SIMD Acceleration of SpMV Kernel on Multi-core CPU Architecture
Abstract
As the field of Sparse Matrix vector multiplication (SpMV) matures and its breadth of application increases, the need for parallel implementation becomes necessary. SpMV is proved to be a bottleneck due to its irregular access patterns. Various storage formats for sparse matrices have been proposed to solve this issue. The Quad tree-Compressed Row Storage (QCSR) format shows good performance improvement over other formats such as Compressed Row Storage (CSR) and Blocked CSR (BCSR) for SpMV. This paper extends QCSR format to exploit the Single Instruction Multiple Data (SIMD) registers which are available in current processors.
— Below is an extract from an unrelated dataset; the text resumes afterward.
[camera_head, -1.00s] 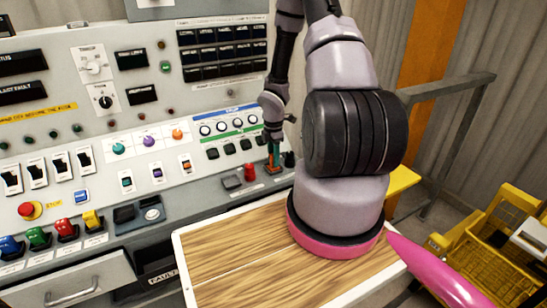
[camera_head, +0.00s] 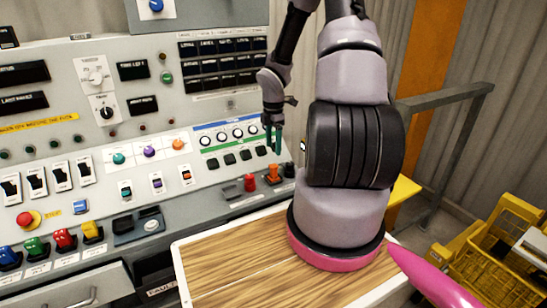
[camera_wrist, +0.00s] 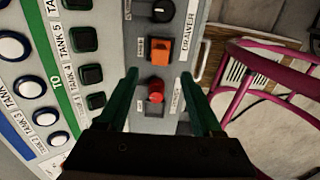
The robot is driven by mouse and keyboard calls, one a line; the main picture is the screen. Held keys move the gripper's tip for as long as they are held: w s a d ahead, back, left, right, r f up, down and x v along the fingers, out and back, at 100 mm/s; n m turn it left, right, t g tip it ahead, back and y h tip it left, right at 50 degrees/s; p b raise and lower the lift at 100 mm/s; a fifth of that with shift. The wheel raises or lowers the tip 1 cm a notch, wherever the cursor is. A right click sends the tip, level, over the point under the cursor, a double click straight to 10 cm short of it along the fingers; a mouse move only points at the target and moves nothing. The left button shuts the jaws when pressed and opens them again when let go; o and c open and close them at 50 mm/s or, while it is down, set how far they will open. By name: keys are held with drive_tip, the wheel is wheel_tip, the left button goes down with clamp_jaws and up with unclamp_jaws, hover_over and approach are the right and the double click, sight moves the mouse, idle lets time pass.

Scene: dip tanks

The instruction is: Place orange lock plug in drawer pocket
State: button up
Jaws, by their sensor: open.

Programming with SIMD registers in a single core processor achieves parallelism with reduced power and without any additional hardware requirement, as in the case of Graphics Processing Unit (GPU) computing. To program effectively in SIMD units Intel’s Streaming SIMD Extension (SSE) instructions are used. In this paper computational performance of QCSR-SpMV is determined for over a collection of 10 benchmark matrices on SIMD units of X86 architecture. Experimental results demonstrate QCSR-SIMD achieves significant average speedup of 2.0 x compared to CSR-SIMD.